Cairo All-Stars: Megan
Anyone that comes back to Cairo on not once, but twice in the span of six months deserves to be unequivocally included in the list of Cairo All-Stars. Cairo, and Egypt, can be punishing to say the least. When you exhibit the qualities to handle said punishment in your first tour of duty, leave for a time, and then come back to receive even more punishment, there is no question that you own the city. And I would say Megan does own a little piece of Cairo. She has earned it.
My relationship with Megan started before I even arrived in Cairo. I was told that she would be my roommate along with Tom Gara. Lucky me. Putting up with Wisconsinites isn't exactly on a Canadian's list of recreational activities. Megan was made acutely aware of that, in a jesting fashion of course, to which she replied that I must pass a test to be her roommate. When I got to Cairo, everything fell through. Megan and Tom couldn't find a place that suited their standards. How unfortunate, but we did still end up living together in the end.
I can thank Megan for dragging my starving self to Cairo's cool places during Ramadan. My most vivid memory being the stampede at the Friday Market in the City of the Dead. While Simon and I couldn't prevent Megan being grabbed, we did put up a solid wall that prevented us all from being crushed by the raging crowds. And all before breakfast.
Megan was also a great drinking buddy. Famous for her "purse whiskey," she silently moved her way around parties and got specific people really drunk. Tom would know a little about that, and so would I. We also had countless nights at El Horeyya (only the most legendary bar in Cairo) drinking cheap Egyptian beer and eating whatever it is that they give you for free. We were in there so much that the staff would say hi to us on the street at random hours if they happened to see us.
When Megan was forced to leave her apartment, her and I went on the hunt for our own place. What we found turned out to be a place that has now been lived in by trainees for a year. To quash any rumours, we were introduced to the other apartment tenants as brother and sister. It was then that I was convinced maybe Megan really was a long, lost sister.

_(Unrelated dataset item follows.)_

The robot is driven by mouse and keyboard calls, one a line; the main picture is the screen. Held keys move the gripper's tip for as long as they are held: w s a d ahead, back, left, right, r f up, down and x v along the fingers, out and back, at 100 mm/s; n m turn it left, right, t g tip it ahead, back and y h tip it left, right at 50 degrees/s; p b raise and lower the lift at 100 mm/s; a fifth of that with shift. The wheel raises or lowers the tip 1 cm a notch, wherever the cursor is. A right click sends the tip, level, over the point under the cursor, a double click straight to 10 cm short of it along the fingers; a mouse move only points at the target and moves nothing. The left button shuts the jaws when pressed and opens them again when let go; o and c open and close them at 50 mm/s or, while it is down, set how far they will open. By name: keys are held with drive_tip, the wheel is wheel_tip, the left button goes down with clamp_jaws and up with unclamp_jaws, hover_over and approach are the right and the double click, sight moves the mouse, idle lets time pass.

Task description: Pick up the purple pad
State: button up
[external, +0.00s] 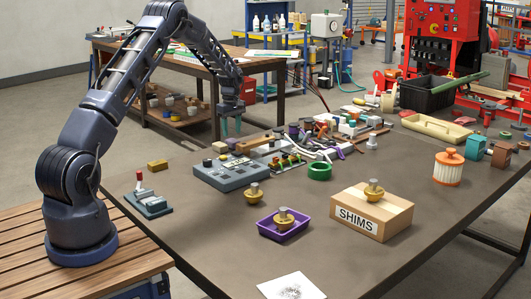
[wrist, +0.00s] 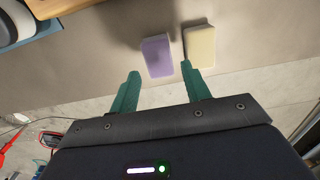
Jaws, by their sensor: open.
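The purple pad (wrist: 158,56) is a small light-purple block lying on the brown tabletop in the wrist view. It lies just beyond my gripper (wrist: 160,69), roughly in line with the gap between the two teal fingers. The fingers are apart with nothing between them. A cream pad (wrist: 200,46) lies close to the right of the purple one, near the right fingertip. In the external view my gripper (external: 231,126) hangs fingers-down at the table's far left edge. I cannot make out the purple pad for sure there.
A grey control box (external: 230,172) and a wooden-handled item (external: 258,147) stand near my gripper. A purple tray (external: 270,232) holds a brass knob (external: 284,219). A SHIMS box (external: 372,213) stands to its right.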

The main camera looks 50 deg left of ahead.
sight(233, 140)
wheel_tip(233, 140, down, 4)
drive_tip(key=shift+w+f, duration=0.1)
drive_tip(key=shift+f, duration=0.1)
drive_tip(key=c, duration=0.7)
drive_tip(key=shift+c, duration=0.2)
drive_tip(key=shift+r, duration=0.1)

Now Megan lives on a houseboat. If that's not looking down with disdain on the city, I don't know what is. I would say foreign women in Cairo should seek to emulate Megan's attitude towards the city. Cairo may give tough love, but I'm pretty sure Megan sends it right back (along with a shot of duty free whiskey). Then again, why would she waste her good stuff in that fashion? It belongs in her purse.
See you in Turkmenistan?



2 Comments:
"Putting up with Wisconsinites isn't exactly on a Canadian's list of recreational activities."
Nice one...
I have been waiting to read Megan's comments here. Has she fallen off the face of the Earth? Is she too embarrassed to answer? Is she speechless? (not likely) Did she fall into the Nile and was eaten by a crocodile?